Alors que l’OTAN repose sur une alliance visant à promouvoir « les valeurs démocratiques », comment l’organisation peut-elle faire face à la montée en puissance de dirigeants comme Viktor Orban (la Hongrie ayant intégrée l’OTAN en 1999) ou Recep Tayyip Erdogan (depuis 1952), dont les dérives autoritaires et anti-démocratiques sont régulièrement dénoncées, tout comme cela peut également être le cas de la Pologne ?
L’Organisation du Traité de l’Atlantique Nord a été avant tout fondée en 1949 comme une alliance s’appuyant sur la défense collective pour faire face à l’URSS : toute attaque contre l’un des membres est une attaque contre l’ensemble.

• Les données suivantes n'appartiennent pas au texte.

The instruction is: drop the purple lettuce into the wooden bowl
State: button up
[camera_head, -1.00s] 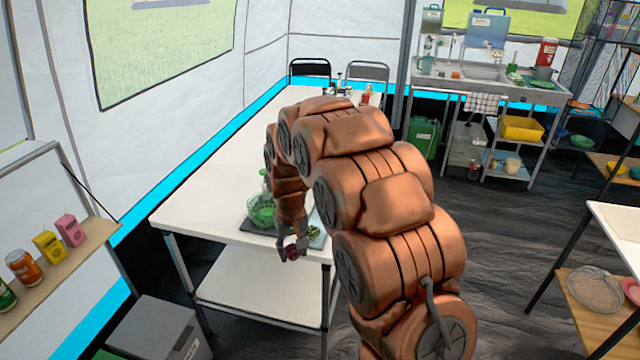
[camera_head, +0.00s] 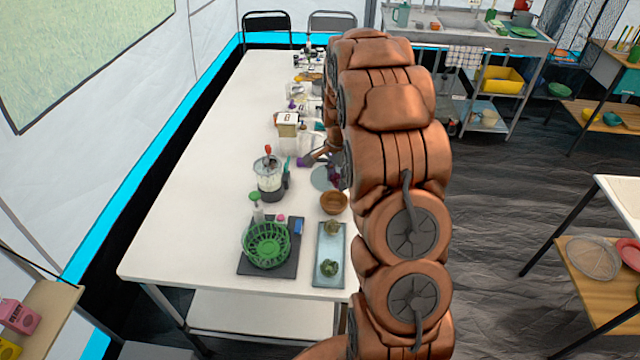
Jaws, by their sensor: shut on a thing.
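The wooden bowl (camera_head: 333,203), brown and round, stands near the table's right edge, behind the blue-grey tray. My gripper (camera_head: 335,169) is largely hidden behind my copper-coloured arm. It is shut on the purple lettuce (camera_head: 333,175), a small dark purple patch beside the arm. In the picture the lettuce lies just above the bowl, overlapping a pale round plate (camera_head: 319,180). The exact height of the lettuce and its gap to the bowl cannot be told.
A green basket (camera_head: 267,246) sits on a dark board at the table's front. The tray (camera_head: 330,276) beside it holds green items. A blender (camera_head: 268,178) stands left of the bowl. Several items line the table's far right side. The left of the white table (camera_head: 190,200) is clear.

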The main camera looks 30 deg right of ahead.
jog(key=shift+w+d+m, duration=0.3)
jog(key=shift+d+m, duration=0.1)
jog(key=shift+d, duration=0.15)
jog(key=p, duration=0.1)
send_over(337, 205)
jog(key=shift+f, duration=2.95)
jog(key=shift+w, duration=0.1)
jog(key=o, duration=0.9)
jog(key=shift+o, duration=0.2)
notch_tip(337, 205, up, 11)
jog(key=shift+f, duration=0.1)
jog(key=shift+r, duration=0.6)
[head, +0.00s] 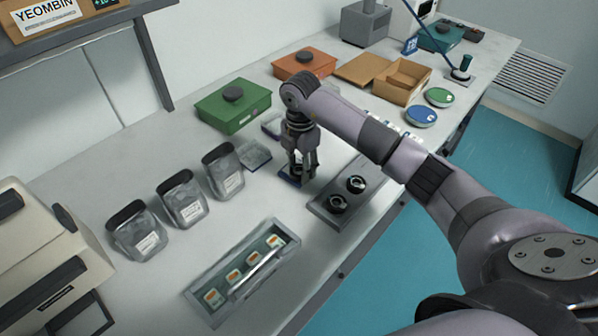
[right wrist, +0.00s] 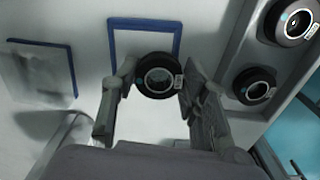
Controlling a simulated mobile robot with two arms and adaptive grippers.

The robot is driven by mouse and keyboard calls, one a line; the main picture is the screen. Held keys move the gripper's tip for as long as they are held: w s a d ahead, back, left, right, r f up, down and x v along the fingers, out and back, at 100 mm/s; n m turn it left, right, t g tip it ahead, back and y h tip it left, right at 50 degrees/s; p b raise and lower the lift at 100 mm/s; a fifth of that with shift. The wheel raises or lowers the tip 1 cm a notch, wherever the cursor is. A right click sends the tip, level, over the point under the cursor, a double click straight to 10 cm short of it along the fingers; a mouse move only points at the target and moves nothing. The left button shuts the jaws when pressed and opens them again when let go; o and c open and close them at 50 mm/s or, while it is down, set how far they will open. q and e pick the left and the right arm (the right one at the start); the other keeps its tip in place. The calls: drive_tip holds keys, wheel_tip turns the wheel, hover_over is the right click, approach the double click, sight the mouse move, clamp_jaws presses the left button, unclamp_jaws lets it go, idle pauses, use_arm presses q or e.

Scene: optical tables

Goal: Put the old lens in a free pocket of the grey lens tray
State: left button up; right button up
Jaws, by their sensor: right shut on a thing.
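My right gripper (head: 299,174) is shut on a black, ring-shaped lens with a small white label. In the right wrist view the lens (right wrist: 158,76) sits between the two fingertips (right wrist: 157,72), over or just in front of a blue-edged square (right wrist: 176,40). In the head view the fingers mostly hide the lens, and I cannot tell whether it touches what is below. The grey lens tray (head: 318,207) lies just right of the gripper; it also shows in the right wrist view (right wrist: 236,52). Two black lenses (head: 356,184) (head: 337,204) sit in it. My left gripper is out of view.
Lidded jars (head: 183,200) stand to the left. A long tray of orange-and-white pieces (head: 204,309) lies in front. A green box (head: 233,106), orange box (head: 305,64) and open cardboard box (head: 402,82) stand behind. Bare table separates the jars and long tray.

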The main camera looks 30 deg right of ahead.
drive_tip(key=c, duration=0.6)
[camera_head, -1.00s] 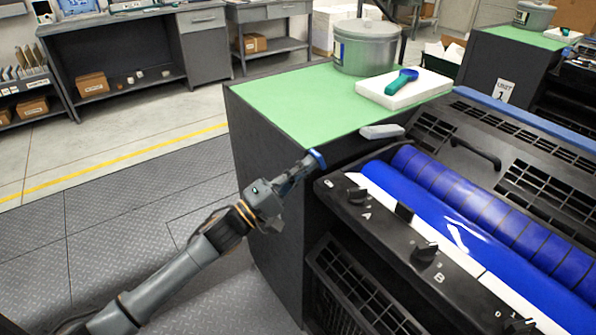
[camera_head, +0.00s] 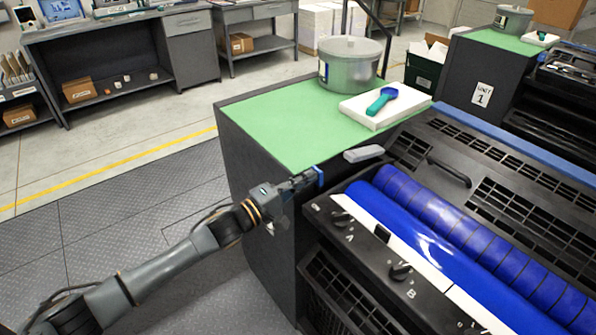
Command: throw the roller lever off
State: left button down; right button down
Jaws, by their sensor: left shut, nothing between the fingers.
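A pale grey grip (camera_head: 364,154), which looks like the roller lever, lies at the upper left end of the ink unit, by the edge of the green top. The ink unit's blue rollers (camera_head: 428,237) run from there to the lower right. My left gripper (camera_head: 318,177), with blue fingertips, is shut and empty. It is left of the grip and slightly lower in the picture, with a gap between them, beside the green-topped cabinet's front corner. The foot of the lever is hidden. My right gripper is not in view.
The green-topped cabinet (camera_head: 262,128) carries a lidded metal tin (camera_head: 350,70) and a white block with a blue-green scoop (camera_head: 382,100). A black panel with knobs (camera_head: 345,232) borders the rollers. A black handle (camera_head: 450,172) stands on the cover. The floor at left is clear.

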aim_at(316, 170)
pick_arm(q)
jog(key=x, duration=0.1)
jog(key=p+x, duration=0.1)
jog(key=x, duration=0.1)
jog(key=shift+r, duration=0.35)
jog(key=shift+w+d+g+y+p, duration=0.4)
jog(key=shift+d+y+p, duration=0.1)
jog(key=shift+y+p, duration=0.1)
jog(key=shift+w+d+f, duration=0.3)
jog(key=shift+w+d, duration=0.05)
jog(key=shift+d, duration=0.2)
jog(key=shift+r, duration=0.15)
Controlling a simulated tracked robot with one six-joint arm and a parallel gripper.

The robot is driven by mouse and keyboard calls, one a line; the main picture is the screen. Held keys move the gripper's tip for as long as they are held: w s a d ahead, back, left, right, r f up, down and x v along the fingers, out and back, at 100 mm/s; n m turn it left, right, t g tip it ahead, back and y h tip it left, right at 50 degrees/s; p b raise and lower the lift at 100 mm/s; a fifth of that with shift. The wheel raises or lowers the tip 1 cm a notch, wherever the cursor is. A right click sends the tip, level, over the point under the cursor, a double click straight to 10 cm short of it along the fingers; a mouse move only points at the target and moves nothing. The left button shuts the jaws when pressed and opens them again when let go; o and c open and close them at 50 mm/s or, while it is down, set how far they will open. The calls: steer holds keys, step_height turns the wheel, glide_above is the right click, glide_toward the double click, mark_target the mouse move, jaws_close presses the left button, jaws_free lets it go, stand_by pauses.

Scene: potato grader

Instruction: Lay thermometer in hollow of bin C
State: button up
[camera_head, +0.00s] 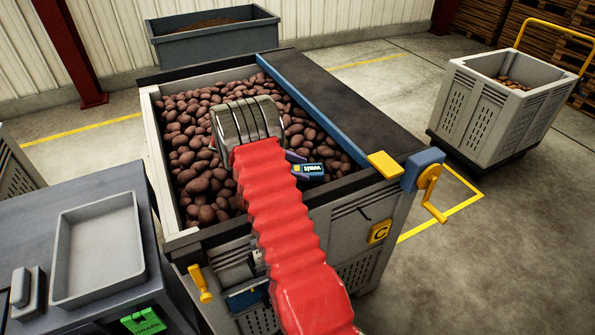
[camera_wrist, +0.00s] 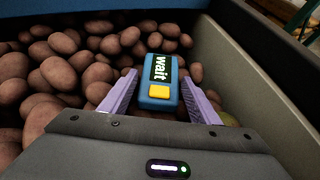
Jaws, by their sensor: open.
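The blue thermometer (camera_wrist: 160,78) has a dark screen reading "wait" and a yellow button. In the wrist view it lies between the purple fingers of my open gripper (camera_wrist: 159,82), with a small gap on each side. The head view shows the thermometer (camera_head: 309,169) over the potatoes (camera_head: 195,150) in bin C (camera_head: 148,130), next to the purple fingertips. Bin C carries a yellow C plate (camera_head: 379,232). I cannot tell how deep the thermometer sits among the potatoes. My red-sleeved arm hides part of the bin's front.
A blue bar (camera_head: 310,108) and a dark cover (camera_head: 345,100) border the potatoes on the right. A bench with an empty grey tray (camera_head: 98,250) stands at left. A dark tub (camera_head: 212,40) stands behind.

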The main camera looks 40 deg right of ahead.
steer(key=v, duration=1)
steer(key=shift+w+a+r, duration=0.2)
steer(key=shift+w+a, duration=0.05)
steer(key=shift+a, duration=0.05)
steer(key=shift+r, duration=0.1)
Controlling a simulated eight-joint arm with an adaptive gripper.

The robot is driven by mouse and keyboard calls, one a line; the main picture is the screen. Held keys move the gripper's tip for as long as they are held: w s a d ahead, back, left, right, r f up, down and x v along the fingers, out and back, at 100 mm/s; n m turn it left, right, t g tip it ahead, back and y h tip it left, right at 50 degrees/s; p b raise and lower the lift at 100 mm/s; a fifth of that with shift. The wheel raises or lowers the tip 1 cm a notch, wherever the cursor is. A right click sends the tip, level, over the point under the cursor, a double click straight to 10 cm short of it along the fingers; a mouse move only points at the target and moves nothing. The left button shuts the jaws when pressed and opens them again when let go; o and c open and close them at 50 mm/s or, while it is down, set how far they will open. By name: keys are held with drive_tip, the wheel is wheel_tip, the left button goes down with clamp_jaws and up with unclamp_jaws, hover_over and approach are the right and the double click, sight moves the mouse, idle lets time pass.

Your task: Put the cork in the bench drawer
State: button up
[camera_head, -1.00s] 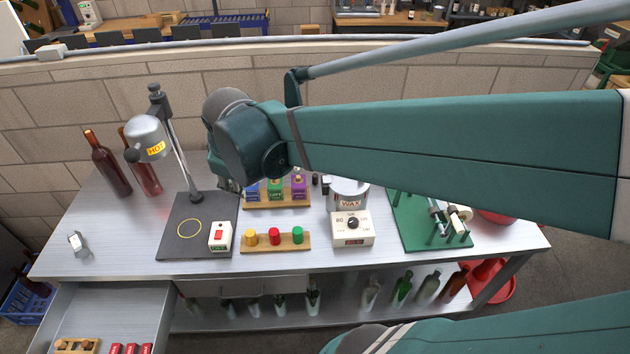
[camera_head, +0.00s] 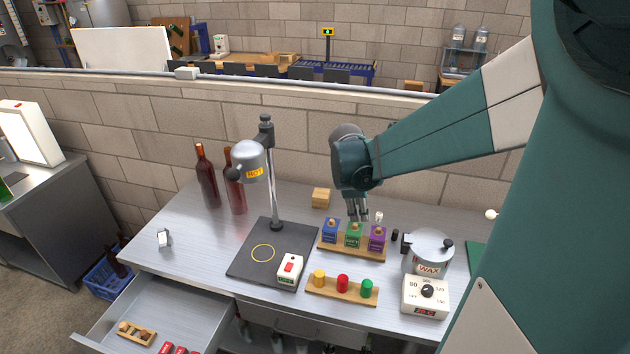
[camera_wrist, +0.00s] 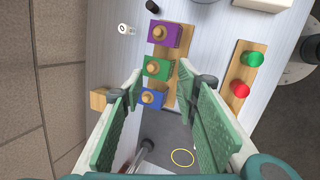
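Three blocks, blue (camera_head: 331,234), green (camera_head: 354,238) and purple (camera_head: 377,240), sit in a row on a wooden stand (camera_head: 350,252). Each bears a tan cork-like knob, clear in the wrist view on purple (camera_wrist: 159,33), green (camera_wrist: 152,69) and blue (camera_wrist: 147,97). I cannot tell which, if any, is the task's cork. The bench drawer (camera_head: 205,307) is pulled open at the front left, with a wooden rack (camera_head: 137,333) and red items inside. My gripper (camera_head: 357,214) is above the blocks, its fingers (camera_wrist: 169,82) open and empty.
A lamp (camera_head: 250,160) marked HOT stands over a dark mat (camera_head: 245,262), with two bottles (camera_head: 207,180) behind. A tan box (camera_head: 321,197), a wax pot (camera_head: 428,255) and a rack of coloured pegs (camera_head: 342,291) are near. The left bench top is mostly clear.

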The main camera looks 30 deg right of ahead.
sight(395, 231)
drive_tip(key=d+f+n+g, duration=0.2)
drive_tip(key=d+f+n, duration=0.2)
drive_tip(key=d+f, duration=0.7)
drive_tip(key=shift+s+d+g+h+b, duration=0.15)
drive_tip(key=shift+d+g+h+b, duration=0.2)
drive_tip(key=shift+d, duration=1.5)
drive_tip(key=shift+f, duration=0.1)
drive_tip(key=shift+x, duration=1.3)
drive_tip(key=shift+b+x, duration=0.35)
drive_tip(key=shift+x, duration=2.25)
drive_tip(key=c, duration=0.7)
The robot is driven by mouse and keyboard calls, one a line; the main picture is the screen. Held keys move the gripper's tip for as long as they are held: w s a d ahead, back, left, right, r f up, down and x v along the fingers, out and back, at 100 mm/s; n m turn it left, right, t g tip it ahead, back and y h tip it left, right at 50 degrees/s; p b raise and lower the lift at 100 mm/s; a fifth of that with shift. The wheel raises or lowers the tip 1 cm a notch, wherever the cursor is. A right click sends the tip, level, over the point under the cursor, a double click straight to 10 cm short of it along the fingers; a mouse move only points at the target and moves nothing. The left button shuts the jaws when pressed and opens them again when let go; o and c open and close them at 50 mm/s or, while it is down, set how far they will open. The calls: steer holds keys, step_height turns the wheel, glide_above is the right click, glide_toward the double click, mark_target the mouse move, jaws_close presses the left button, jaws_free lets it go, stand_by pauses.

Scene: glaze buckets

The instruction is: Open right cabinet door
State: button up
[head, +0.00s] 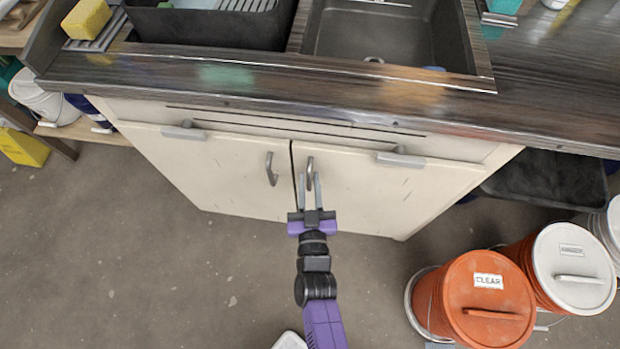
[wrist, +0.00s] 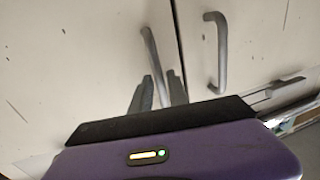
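The right cabinet door (head: 375,190) is cream and looks closed, flush beside the left door (head: 215,170). Its curved grey bar handle (head: 310,168) stands near the middle seam. My gripper (head: 310,182) is at this handle, its two fingers apart, one on each side of the bar. In the wrist view my gripper (wrist: 158,85) also has the handle (wrist: 150,50) between its fingers, with no clear contact. The wrist view looks turned round: the left door's handle (wrist: 221,50) shows to the right of the seam.
A dark countertop (head: 540,115) with a sink (head: 385,30) overhangs the cabinet. An orange bucket marked CLEAR (head: 455,300) and another white-lidded orange bucket (head: 572,265) stand on the floor at right. A black tray (head: 550,178) lies behind them. The floor in front of the left door is clear.

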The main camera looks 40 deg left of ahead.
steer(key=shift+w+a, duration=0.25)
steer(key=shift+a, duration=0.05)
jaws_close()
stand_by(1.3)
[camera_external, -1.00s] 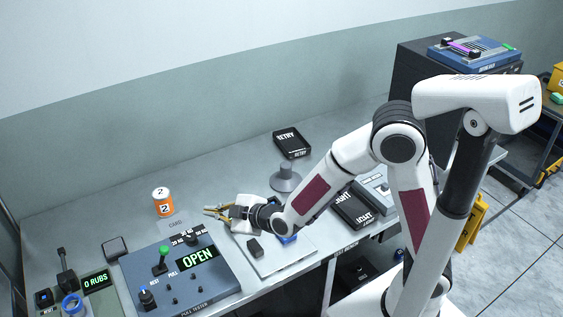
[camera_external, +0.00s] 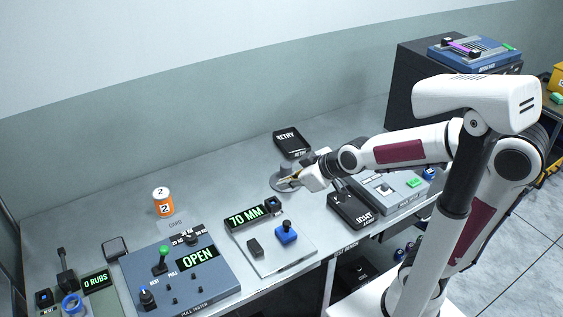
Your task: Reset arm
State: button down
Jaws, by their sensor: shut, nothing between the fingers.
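My gripper (camera_external: 290,183) is near the middle of the bench, over or beside the grey round stand (camera_external: 279,187). Its small fingers are shut with nothing between them. The arm reaches in from the right, partly folded, with its elbow at the far right. I cannot tell whether the fingertips touch the stand.
The bench holds the blue pull tester (camera_external: 195,280) reading OPEN, a gauge plate (camera_external: 285,258) reading 70 MM, an orange can (camera_external: 163,202), a black RETRY tray (camera_external: 291,144) and a black LIGHT tray (camera_external: 351,209). The back left of the bench is clear.

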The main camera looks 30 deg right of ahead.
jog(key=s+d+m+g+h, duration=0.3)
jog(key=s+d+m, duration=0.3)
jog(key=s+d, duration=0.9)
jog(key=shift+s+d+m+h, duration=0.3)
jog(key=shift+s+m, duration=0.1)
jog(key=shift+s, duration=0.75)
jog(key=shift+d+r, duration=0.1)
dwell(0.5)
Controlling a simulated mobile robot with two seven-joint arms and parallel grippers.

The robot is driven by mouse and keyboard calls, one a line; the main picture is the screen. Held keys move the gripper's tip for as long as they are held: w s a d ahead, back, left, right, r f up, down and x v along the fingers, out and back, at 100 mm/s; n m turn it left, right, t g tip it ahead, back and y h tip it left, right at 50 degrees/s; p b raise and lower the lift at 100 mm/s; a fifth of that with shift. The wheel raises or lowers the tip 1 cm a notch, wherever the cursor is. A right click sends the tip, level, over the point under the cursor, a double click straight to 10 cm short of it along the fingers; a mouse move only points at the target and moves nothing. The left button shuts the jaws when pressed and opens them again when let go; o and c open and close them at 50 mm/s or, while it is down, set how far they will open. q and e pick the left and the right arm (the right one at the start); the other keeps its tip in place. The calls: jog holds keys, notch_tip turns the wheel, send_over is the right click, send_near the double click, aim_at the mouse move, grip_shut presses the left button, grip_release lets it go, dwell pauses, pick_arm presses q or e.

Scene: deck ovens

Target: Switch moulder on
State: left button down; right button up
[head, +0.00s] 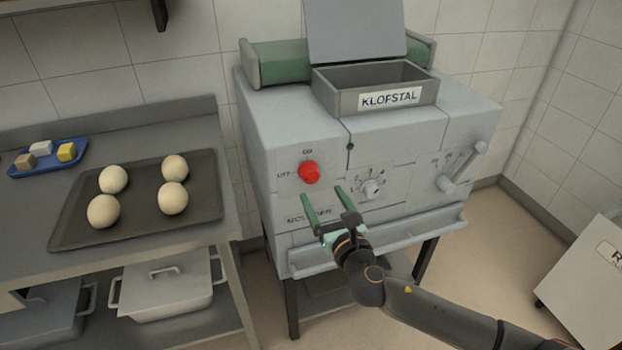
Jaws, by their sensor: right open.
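The moulder (290,130) is a grey machine on dark legs, with a hopper labelled KLOFSTAL (388,98) on top. Its red knob (309,172) is on the front at the left, with ON marked above it and OFF to its left. A numbered dial (372,188) and a lever (463,167) are further right on the front. My right gripper (322,192) is open and empty in front of the machine, just below the red knob, with its fingers pointing up toward the front panel. It appears apart from the knob. My left gripper is not in view.
A dark tray (140,204) with several dough balls lies on the steel table (190,128) at the left. A lidded container (165,290) stands on the shelf below. A pale box (590,285) is at the lower right.

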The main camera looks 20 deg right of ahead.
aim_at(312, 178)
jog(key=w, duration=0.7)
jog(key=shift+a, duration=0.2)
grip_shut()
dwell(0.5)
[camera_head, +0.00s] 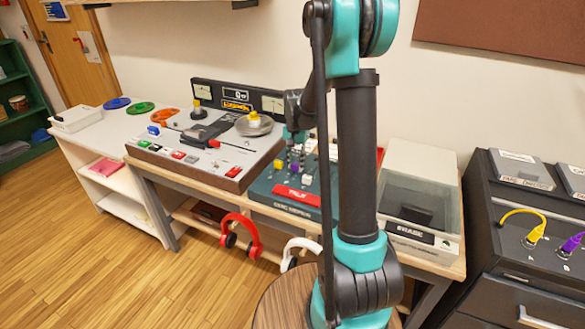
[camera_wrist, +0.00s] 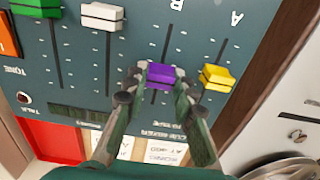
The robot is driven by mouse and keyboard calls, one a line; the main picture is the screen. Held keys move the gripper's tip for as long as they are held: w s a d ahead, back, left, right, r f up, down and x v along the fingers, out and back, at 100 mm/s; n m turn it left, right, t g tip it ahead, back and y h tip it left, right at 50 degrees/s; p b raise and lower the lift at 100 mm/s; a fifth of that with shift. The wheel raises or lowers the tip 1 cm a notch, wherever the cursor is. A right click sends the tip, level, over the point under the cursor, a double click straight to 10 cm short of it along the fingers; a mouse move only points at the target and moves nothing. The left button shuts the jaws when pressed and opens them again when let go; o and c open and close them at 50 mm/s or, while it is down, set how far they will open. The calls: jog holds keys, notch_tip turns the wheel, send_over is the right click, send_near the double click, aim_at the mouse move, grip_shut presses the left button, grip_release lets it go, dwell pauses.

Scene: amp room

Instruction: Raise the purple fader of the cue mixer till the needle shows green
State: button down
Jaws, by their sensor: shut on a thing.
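The cue mixer is a dark teal panel; it shows in the head view (camera_head: 262,192) and upside down in the wrist view (camera_wrist: 225,115). Its purple fader (camera_wrist: 160,74) stands in a slot beside the scale marked B. My gripper (camera_wrist: 158,84) is shut on that fader, one fingertip on each side of the cap. I cannot make out the mixer's needle in either view.
In the wrist view, a yellow fader (camera_wrist: 218,77) is close beside my gripper, and a white fader (camera_wrist: 102,16) and a green fader (camera_wrist: 35,8) are to the left. A larger console (camera_head: 205,160) is left of the mixer; a clear-lidded box (camera_head: 418,195) is to its right.

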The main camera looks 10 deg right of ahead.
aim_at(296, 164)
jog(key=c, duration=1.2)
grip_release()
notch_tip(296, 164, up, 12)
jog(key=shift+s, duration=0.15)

Après la chute de l’URSS en 1991, elle a pu survivre à son but initial en véhiculant deux messages forts : le premier était que l’OTAN était prête à accueillir de nouvelles démocraties en son sein, afin d’aider à la consolidation du régime ; le second, implicite, était une manière de continuer à garder un œil sur la Russie afin qu’elle ne s’attaque pas aux anciennes démocraties populaires. Sur ce dernier point, on voit que les nationalistes russes et les partisans du néo-occidentalisme et du néo-conservatisme ont établi une relation contradictoire et dialectique, qui ne cesse de se dégrader. Les partisans de l’OTAN avancent que la Russie est désormais capable de frapper au-delà de ses frontières (Géorgie, Ukraine, Syrie) et qu’il faut donc dresser des lignes rouges fermes face à une Russie qui teste sans arrêt les limites. En Russie, le renforcement continue de la présence de l’OTAN aux frontières de la Russie conforte la majorité présidentielle : l’OTAN nous menace et nous devons augmenter nos forces pour garder un avantage, même face à une Europe dont pourtant les dépenses militaires sont parties à la baisse après la chute du mur de Berlin.
Si la tension grandissante entre la Russie et l’OTAN avait pu être anticipée, l’émergence de démocraties illibérales l’était moins tant la croyance dans le triomphe du libéralisme était forte dans les années 1990. Alors que l’OTAN se targuait de regrouper des démocraties, plus ou moins abouties ou tendant à l’être, cette revendication n’est plus crédible aujourd’hui avec des situations que l’on connaît en Turquie, mais aussi en Pologne et en Hongrie, avec un affaiblissement programmé des contre-pouvoirs, à savoir des institutions de l’Etat de droit. Plus que d’une attaque externe, c’est l’érosion interne qui suscite des inquiétudes de la part de l’OTAN.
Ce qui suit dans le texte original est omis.